Fallon wasn’t really looking to take on a second eatery. “It’s hard enough running one restaurant,” she says. “I told them, ‘I’ll get you started.’“ But Rob Salvatico was determined. “I begged,” he jokes. “Then we locked the doors.”
If Fallon was hesitant at first, she’s committed now. “My style is simple American cuisine with a little bit of a spin. I was French trained. At Amarelle, it’s fine dining. Here we want to keep it upscale casual,” with burgers, pull pork sliders, lobster rolls, grilled shrimp, and fish and chips (the whitefish beer-battered with local Greenport lager) on the menu. Many of the dishes incorporate local produce, cheeses and berries. As for the wine list, 30 percent of the 70-plus selections hail from Long Island. Shinn, Lenz, Channing Daughters and Wölffer are all represented.
“We cherry-picked everything,” says Fallon, who also gives Long Island wines pride of place at Amarelle. “We have a lot of great relationships with wineries.”
Rob Salvatico, meanwhile, strengthened ties with the vineyards by organizing wine and spirits tours that commence at the hotel and stop at vineyards like Sparkling Pointe, Bedell, Peconic Bay and Castello di Borghese, as well as at the East End’s sole distillery, LiV. Riders, who are given a box lunch to offset their vino intake, are ferried by either town car, limo or shuttle bus, depending on the number that sign up. Rob likes to make LiV the final stop on the tour. “It is the best possible finish,” he explains. “After all that wine, you get a little tired. You have some vodka, it brings you back.”
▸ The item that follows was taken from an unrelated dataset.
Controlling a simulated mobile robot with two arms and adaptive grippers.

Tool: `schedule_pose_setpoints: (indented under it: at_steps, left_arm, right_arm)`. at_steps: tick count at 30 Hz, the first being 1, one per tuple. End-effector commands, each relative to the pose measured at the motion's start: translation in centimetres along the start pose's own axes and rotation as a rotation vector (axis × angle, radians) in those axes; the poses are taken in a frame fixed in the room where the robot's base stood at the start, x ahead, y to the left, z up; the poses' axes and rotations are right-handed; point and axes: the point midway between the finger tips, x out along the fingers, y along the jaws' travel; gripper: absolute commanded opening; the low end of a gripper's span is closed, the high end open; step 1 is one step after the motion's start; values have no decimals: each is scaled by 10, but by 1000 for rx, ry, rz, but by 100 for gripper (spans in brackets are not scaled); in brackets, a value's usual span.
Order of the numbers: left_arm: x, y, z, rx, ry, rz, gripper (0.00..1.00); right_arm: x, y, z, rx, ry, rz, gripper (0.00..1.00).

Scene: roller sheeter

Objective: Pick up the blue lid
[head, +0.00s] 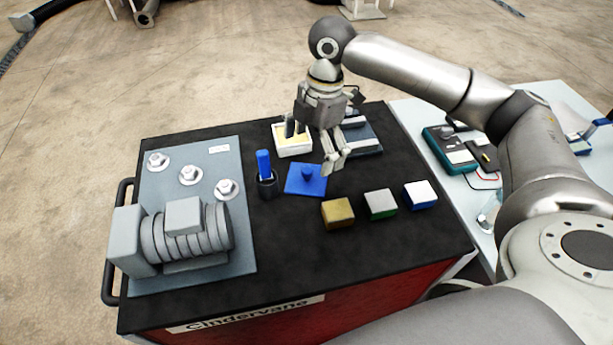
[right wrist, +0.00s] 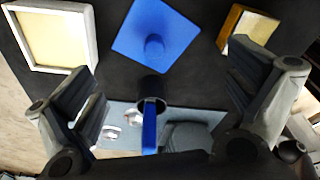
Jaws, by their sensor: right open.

LiV vodka, in fact, is at the heart of the hotel’s signature drink, the Indigo Black and Blue cocktail. Many of these were shaken and poured at the November opening bash. As partygoers exited the hotel, they were greeted by a gourmet coffee truck, serving late-night, barista-pulled espressos. The Hotel Indigo in Chelsea couldn’t have thought up a more cosmopolitan grace note.